── DATA FOR THIS EXERCISE
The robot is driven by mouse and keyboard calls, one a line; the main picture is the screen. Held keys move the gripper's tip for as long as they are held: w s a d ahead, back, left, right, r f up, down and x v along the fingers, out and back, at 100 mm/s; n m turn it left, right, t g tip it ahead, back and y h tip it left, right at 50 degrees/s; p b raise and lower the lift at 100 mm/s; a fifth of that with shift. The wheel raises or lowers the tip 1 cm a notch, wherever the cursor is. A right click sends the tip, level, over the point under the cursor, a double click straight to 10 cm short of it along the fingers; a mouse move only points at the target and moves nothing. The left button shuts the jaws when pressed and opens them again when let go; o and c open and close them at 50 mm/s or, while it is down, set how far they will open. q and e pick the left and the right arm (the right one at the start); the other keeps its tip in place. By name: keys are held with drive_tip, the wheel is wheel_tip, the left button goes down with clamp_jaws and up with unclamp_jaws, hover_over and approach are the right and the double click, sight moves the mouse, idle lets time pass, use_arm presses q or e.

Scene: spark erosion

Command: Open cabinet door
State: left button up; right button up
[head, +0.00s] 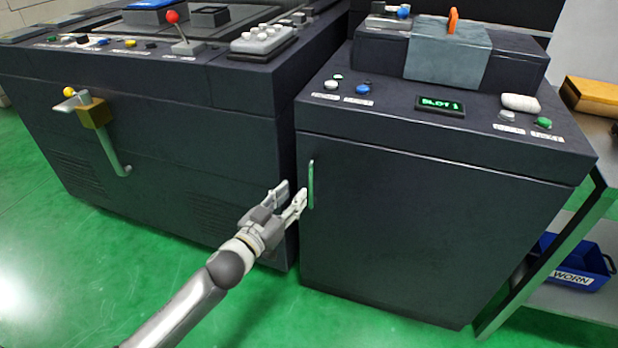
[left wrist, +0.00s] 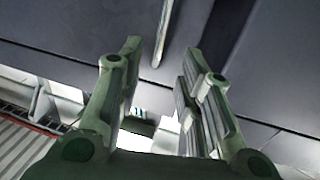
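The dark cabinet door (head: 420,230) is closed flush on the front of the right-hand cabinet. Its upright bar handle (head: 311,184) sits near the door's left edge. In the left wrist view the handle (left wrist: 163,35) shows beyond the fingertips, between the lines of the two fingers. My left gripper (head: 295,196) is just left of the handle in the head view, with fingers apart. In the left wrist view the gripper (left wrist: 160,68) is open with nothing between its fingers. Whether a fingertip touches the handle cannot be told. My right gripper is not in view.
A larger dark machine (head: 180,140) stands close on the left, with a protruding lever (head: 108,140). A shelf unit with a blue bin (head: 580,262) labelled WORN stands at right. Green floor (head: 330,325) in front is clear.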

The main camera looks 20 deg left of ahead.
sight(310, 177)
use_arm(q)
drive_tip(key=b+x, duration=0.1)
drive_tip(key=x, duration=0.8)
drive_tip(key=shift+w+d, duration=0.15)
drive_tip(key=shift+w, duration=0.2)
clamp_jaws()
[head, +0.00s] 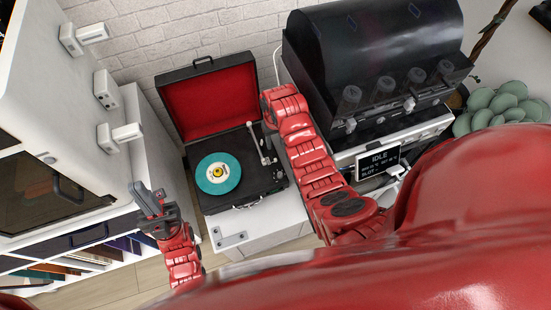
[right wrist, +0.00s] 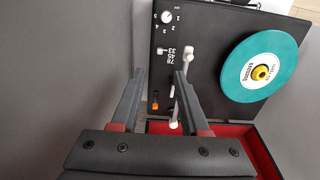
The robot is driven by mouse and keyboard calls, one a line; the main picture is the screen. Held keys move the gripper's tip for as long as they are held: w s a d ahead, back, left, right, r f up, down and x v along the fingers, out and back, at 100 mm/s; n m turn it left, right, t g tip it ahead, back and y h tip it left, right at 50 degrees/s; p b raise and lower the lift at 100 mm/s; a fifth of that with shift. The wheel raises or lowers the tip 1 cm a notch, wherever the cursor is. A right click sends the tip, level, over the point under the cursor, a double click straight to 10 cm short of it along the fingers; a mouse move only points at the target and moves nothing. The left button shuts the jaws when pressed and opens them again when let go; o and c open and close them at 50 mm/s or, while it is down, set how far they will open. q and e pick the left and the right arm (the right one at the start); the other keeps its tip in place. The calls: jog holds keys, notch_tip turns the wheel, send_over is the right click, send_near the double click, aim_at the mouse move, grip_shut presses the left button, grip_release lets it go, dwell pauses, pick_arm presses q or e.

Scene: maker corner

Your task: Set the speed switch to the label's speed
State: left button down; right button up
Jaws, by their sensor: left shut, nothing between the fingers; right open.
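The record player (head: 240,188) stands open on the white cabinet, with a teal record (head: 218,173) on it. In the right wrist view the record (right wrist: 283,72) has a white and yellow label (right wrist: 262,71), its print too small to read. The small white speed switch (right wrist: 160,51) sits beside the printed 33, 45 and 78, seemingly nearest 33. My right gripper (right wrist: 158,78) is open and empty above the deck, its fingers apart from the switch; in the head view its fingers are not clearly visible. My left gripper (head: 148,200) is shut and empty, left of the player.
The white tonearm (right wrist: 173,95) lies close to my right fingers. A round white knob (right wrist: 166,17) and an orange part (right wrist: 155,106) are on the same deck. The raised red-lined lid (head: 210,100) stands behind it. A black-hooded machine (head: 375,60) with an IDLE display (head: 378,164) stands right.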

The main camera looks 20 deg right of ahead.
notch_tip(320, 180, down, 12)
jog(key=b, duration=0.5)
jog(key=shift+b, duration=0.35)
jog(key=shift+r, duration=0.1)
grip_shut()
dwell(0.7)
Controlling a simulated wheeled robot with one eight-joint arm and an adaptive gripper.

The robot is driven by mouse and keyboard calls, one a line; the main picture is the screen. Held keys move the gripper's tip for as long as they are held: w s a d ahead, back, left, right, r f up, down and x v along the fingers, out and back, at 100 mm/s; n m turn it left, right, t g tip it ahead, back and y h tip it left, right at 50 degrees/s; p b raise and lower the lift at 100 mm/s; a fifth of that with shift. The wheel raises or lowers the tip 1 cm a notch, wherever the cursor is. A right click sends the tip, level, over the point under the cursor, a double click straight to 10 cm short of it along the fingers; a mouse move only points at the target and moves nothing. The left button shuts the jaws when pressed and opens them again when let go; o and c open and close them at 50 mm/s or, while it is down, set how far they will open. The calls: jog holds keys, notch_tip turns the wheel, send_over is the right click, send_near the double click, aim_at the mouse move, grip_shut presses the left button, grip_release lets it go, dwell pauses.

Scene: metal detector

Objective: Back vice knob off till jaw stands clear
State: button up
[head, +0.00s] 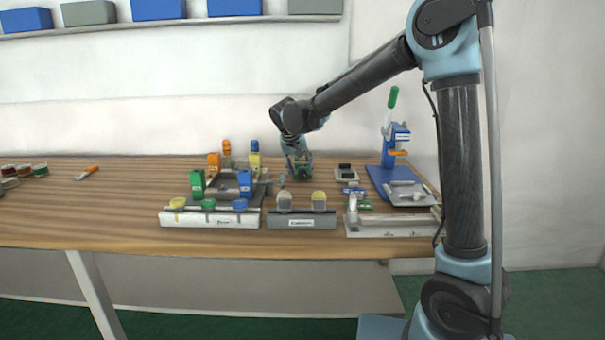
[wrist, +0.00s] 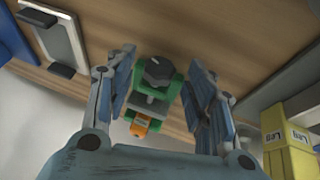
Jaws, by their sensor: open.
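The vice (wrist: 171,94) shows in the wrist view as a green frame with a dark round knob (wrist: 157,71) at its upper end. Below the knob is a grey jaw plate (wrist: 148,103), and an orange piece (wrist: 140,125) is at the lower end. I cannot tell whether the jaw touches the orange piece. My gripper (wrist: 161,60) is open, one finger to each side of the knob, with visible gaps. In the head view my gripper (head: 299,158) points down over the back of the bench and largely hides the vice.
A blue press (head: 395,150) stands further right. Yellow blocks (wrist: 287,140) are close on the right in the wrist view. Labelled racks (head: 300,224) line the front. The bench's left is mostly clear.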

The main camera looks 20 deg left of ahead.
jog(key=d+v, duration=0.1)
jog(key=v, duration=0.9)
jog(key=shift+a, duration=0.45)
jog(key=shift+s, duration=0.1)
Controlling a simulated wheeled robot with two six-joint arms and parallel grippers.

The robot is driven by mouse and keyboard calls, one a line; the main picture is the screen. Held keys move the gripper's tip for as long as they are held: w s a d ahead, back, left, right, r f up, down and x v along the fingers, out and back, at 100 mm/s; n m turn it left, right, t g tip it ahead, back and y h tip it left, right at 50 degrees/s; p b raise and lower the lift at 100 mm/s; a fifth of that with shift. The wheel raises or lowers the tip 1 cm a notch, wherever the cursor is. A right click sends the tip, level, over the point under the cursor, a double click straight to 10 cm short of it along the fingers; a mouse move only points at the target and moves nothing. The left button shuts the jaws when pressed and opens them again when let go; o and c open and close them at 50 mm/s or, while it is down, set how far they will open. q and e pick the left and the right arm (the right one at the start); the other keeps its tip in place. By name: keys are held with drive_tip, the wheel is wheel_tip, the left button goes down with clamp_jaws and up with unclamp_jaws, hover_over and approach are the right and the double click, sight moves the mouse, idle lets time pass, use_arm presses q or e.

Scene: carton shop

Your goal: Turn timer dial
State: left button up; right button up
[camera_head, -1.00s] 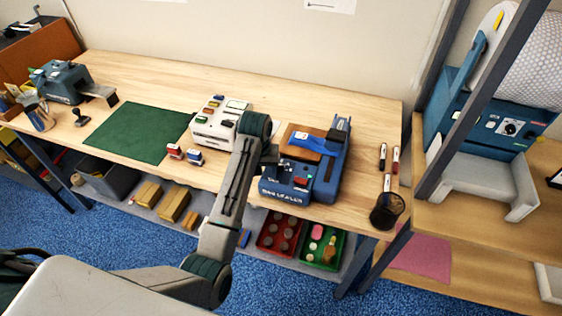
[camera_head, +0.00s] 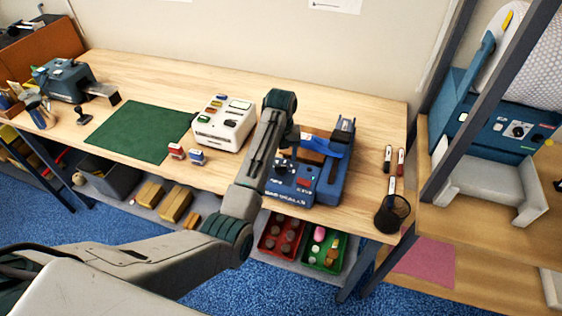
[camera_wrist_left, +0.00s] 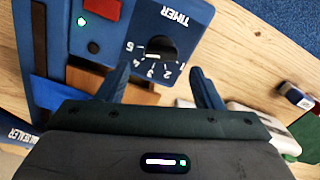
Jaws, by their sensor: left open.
────
> [WHAT TO WORK ON]: Restate the whole of the material word for word without the pictures.

> [COMPLETED TASK]:
The robot is driven by mouse and keyboard calls, one a line; the main picture is the screen. Held keys move the gripper's tip for as long as they are held: w s a d ahead, back, left, right, r f up, down and x v along the fingers, out and back, at 100 mm/s; n m turn it left, right, t g tip it ahead, back and y h tip it left, right at 50 degrees/s; p b raise and lower the lift at 100 mm/s; a fifth of that with shift. The wheel raises or lowers the tip 1 cm a notch, wherever the cursor is. A right click sends the tip, level, over the point under the cursor, a double click straight to 10 cm short of it along the fingers; a mouse move only points at the target and moves nothing. The left button shuts the jaws when pressed and opens them again when let go; o and c open and close them at 50 mm/s or, while it is down, set how far they will open. q and e pick the left and the right arm (the right one at the start); the other keeps its tip in place. By name: keys are held with drive_tip, the wheel is wheel_tip, the left button goes down with clamp_jaws and up with unclamp_jaws, hover_over and approach are the right and the double click, sight moves the mouse, idle lets time pass, use_arm presses q or e.

Scene: spark erosion

Command: Open cabinet door
State: left button up; right button up
[head, +0.00s] 
[left wrist, +0.00s] 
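The dark cabinet door (head: 420,230) is closed flush on the front of the right-hand cabinet. Its upright bar handle (head: 311,184) sits near the door's left edge. In the left wrist view the handle (left wrist: 163,35) shows beyond the fingertips, between the lines of the two fingers. My left gripper (head: 295,196) is just left of the handle in the head view, with fingers apart. In the left wrist view the gripper (left wrist: 160,68) is open with nothing between its fingers. Whether a fingertip touches the handle cannot be told. My right gripper is not in view.
A larger dark machine (head: 180,140) stands close on the left, with a protruding lever (head: 108,140). A shelf unit with a blue bin (head: 580,262) labelled WORN stands at right. Green floor (head: 330,325) in front is clear.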

The main camera looks 20 deg left of ahead.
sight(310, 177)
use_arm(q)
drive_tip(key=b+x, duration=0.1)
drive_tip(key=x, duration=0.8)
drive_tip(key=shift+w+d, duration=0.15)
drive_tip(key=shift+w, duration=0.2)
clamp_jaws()
[head, +0.00s] 
[right wrist, +0.00s] 
The robot is driven by mouse and keyboard calls, one a line; the main picture is the screen. Held keys move the gripper's tip for as long as they are held: w s a d ahead, back, left, right, r f up, down and x v along the fingers, out and back, at 100 mm/s; n m turn it left, right, t g tip it ahead, back and y h tip it left, right at 50 degrees/s; p b raise and lower the lift at 100 mm/s; a fifth of that with shift. The wheel raises or lowers the tip 1 cm a notch, wherever the cursor is. A right click sends the tip, level, over the point under the cursor, a double click straight to 10 cm short of it along the fingers; a mouse move only points at the target and moves nothing. The left button shuts the jaws when pressed and opens them again when let go; o and c open and close them at 50 mm/s or, while it is down, set how far they will open. q and e pick the left and the right arm (the right one at the start); the other keeps its tip in place. The calls: jog holds keys, notch_tip turns the wheel, send_over is the right click, send_near the double click, aim_at the mouse move, grip_shut presses the left button, grip_release lets it go, dwell pauses, pick_arm presses q or e.

Scene: maker corner

Your task: Set the speed switch to the label's speed
State: left button down; right button up
Jaws, by their sensor: left shut, nothing between the fingers; right open.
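The record player (head: 240,188) stands open on the white cabinet, with a teal record (head: 218,173) on it. In the right wrist view the record (right wrist: 283,72) has a white and yellow label (right wrist: 262,71), its print too small to read. The small white speed switch (right wrist: 160,51) sits beside the printed 33, 45 and 78, seemingly nearest 33. My right gripper (right wrist: 158,78) is open and empty above the deck, its fingers apart from the switch; in the head view its fingers are not clearly visible. My left gripper (head: 148,200) is shut and empty, left of the player.
The white tonearm (right wrist: 173,95) lies close to my right fingers. A round white knob (right wrist: 166,17) and an orange part (right wrist: 155,106) are on the same deck. The raised red-lined lid (head: 210,100) stands behind it. A black-hooded machine (head: 375,60) with an IDLE display (head: 378,164) stands right.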

The main camera looks 20 deg right of ahead.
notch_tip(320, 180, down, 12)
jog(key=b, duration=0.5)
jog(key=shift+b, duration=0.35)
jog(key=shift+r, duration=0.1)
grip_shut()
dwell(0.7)
Controlling a simulated wheeled robot with one eight-joint arm and an adaptive gripper.

The robot is driven by mouse and keyboard calls, one a line; the main picture is the screen. Held keys move the gripper's tip for as long as they are held: w s a d ahead, back, left, right, r f up, down and x v along the fingers, out and back, at 100 mm/s; n m turn it left, right, t g tip it ahead, back and y h tip it left, right at 50 degrees/s; p b raise and lower the lift at 100 mm/s; a fifth of that with shift. The wheel raises or lowers the tip 1 cm a notch, wherever the cursor is. A right click sends the tip, level, over the point under the cursor, a double click straight to 10 cm short of it along the fingers; a mouse move only points at the target and moves nothing. The left button shuts the jaws when pressed and opens them again when let go; o and c open and close them at 50 mm/s or, while it is down, set how far they will open. The calls: jog holds keys, notch_tip turns the wheel, send_over is the right click, send_near the double click, aim_at the mouse move, grip_shut presses the left button, grip_release lets it go, dwell pauses.

Scene: metal detector

Objective: Back vice knob off till jaw stands clear
State: button up
[head, +0.00s] 
[wrist, +0.00s] 
Jaws, by their sensor: open.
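The vice (wrist: 171,94) shows in the wrist view as a green frame with a dark round knob (wrist: 157,71) at its upper end. Below the knob is a grey jaw plate (wrist: 148,103), and an orange piece (wrist: 140,125) is at the lower end. I cannot tell whether the jaw touches the orange piece. My gripper (wrist: 161,60) is open, one finger to each side of the knob, with visible gaps. In the head view my gripper (head: 299,158) points down over the back of the bench and largely hides the vice.
A blue press (head: 395,150) stands further right. Yellow blocks (wrist: 287,140) are close on the right in the wrist view. Labelled racks (head: 300,224) line the front. The bench's left is mostly clear.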

The main camera looks 20 deg left of ahead.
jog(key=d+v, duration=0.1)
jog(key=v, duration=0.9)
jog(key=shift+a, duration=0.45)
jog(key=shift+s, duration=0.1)
Controlling a simulated wheeled robot with two six-joint arms and parallel grippers.

The robot is driven by mouse and keyboard calls, one a line; the main picture is the screen. Held keys move the gripper's tip for as long as they are held: w s a d ahead, back, left, right, r f up, down and x v along the fingers, out and back, at 100 mm/s; n m turn it left, right, t g tip it ahead, back and y h tip it left, right at 50 degrees/s; p b raise and lower the lift at 100 mm/s; a fifth of that with shift. The wheel raises or lowers the tip 1 cm a notch, wherever the cursor is. A right click sends the tip, level, over the point under the cursor, a double click straight to 10 cm short of it along the fingers; a mouse move only points at the target and moves nothing. The left button shuts the jaws when pressed and opens them again when let go; o and c open and close them at 50 mm/s or, while it is down, set how far they will open. q and e pick the left and the right arm (the right one at the start); the other keeps its tip in place. By name: keys are held with drive_tip, the wheel is wheel_tip, the left button goes down with clamp_jaws and up with unclamp_jaws, hover_over and approach are the right and the double click, sight moves the mouse, idle lets time pass, use_arm presses q or e.

Scene: carton shop

Your goal: Turn timer dial
State: left button up; right button up
[camera_head, -1.00s] 
[camera_head, +0.00s] 
[camera_wrist_left, +0.00s] 
Jaws, by their sensor: left open.

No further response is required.